# Set problem
Output every line of the material exactly, omitting images.

# Data excerpt
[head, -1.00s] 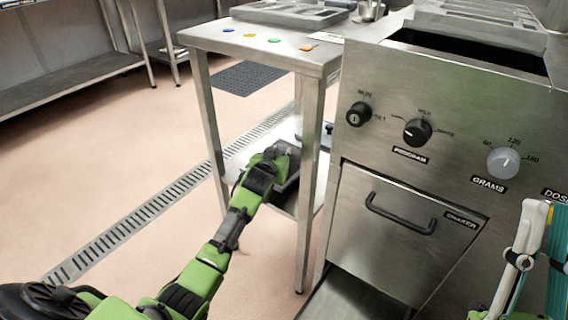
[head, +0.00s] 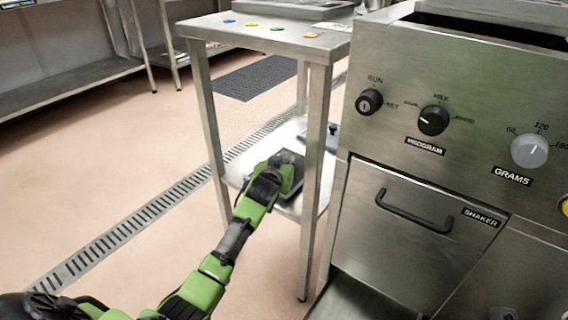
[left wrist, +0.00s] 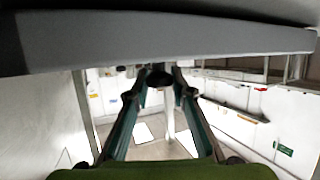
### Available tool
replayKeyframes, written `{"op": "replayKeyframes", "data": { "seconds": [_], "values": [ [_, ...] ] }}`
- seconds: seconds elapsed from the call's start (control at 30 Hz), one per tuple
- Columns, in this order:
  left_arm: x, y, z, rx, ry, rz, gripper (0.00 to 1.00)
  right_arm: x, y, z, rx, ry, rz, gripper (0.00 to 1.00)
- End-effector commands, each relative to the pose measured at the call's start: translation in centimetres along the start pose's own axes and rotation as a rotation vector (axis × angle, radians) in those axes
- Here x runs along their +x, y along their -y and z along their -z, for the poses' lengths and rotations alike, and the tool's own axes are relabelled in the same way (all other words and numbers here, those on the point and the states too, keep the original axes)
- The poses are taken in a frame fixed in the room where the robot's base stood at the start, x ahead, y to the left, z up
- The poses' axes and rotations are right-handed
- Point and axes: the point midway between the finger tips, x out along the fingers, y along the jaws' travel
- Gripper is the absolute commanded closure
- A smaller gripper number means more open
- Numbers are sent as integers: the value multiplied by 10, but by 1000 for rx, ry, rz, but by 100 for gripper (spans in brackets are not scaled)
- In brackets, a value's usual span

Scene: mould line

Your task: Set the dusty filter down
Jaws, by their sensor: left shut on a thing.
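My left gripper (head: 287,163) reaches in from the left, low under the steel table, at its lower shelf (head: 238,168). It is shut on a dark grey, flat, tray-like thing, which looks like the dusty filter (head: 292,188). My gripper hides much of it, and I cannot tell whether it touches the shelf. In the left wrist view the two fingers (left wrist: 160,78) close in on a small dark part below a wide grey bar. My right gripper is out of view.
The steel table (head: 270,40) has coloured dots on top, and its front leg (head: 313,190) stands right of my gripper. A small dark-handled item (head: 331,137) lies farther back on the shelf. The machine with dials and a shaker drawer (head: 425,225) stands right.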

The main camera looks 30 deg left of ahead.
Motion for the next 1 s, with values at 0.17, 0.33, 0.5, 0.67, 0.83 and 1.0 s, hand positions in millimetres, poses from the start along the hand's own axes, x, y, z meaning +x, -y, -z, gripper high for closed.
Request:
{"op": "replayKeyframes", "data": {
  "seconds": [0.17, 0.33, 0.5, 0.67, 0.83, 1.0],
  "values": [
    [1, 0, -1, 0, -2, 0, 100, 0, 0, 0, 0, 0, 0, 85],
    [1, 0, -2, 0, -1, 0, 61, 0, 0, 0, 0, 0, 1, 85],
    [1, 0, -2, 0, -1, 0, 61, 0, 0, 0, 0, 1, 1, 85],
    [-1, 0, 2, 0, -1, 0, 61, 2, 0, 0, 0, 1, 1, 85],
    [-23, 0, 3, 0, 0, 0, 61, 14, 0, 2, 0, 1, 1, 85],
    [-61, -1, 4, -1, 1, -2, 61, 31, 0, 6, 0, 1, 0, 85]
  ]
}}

# Response to the exercise
[head, -1.00s] 
[head, +0.00s] 
[left wrist, +0.00s] 
### Available tool
replayKeyframes, written `{"op": "replayKeyframes", "data": { "seconds": [_], "values": [ [_, ...] ] }}`
- seconds: seconds elapsed from the call's start (control at 30 Hz), one per tuple
- Columns, in this order:
  left_arm: x, y, z, rx, ry, rz, gripper (0.00 to 1.00)
  right_arm: x, y, z, rx, ry, rz, gripper (0.00 to 1.00)
- End-effector commands, each relative to the pose measured at the call's start: translation in centimetres along the start pose's own axes and rotation as a rotation vector (axis × angle, radians) in those axes
- Here x runs along their +x, y along their -y and z along their -z, for the poses' lengths and rotations alike, and the tool's own axes are relabelled in the same way (all other words and numbers here, those on the point and the states too, keep the original axes)
- The poses are taken in a frame fixed in the room where the robot's base stood at the start, x ahead, y to the left, z up
- The poses' axes and rotations are right-handed
- Point and axes: the point midway between the finger tips, x out along the fingers, y along the jaws' travel
- Gripper is the absolute commanded closure
- A smaller gripper number means more open
- Numbers are sent as integers: the value multiplied by 10, but by 1000 for rx, ry, rz, but by 100 for gripper (spans in brackets are not scaled)
- In brackets, a value's usual span

Scene: mould line

Your task: Set the dusty filter down
Jaws, by their sensor: left shut on a thing.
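My left gripper (head: 287,163) reaches in from the left, low under the steel table, at its lower shelf (head: 238,168). It is shut on a dark grey, flat, tray-like thing, which looks like the dusty filter (head: 292,188). My gripper hides much of it, and I cannot tell whether it touches the shelf. In the left wrist view the two fingers (left wrist: 160,78) close in on a small dark part below a wide grey bar. My right gripper is out of view.
The steel table (head: 270,40) has coloured dots on top, and its front leg (head: 313,190) stands right of my gripper. A small dark-handled item (head: 331,137) lies farther back on the shelf. The machine with dials and a shaker drawer (head: 425,225) stands right.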

The main camera looks 30 deg left of ahead.
Motion for the next 1 s, with values at 0.17, 0.33, 0.5, 0.67, 0.83 and 1.0 s, hand positions in millimetres, poses from the start along the hand's own axes, x, y, z meaning +x, -y, -z, gripper high for closed.
Request:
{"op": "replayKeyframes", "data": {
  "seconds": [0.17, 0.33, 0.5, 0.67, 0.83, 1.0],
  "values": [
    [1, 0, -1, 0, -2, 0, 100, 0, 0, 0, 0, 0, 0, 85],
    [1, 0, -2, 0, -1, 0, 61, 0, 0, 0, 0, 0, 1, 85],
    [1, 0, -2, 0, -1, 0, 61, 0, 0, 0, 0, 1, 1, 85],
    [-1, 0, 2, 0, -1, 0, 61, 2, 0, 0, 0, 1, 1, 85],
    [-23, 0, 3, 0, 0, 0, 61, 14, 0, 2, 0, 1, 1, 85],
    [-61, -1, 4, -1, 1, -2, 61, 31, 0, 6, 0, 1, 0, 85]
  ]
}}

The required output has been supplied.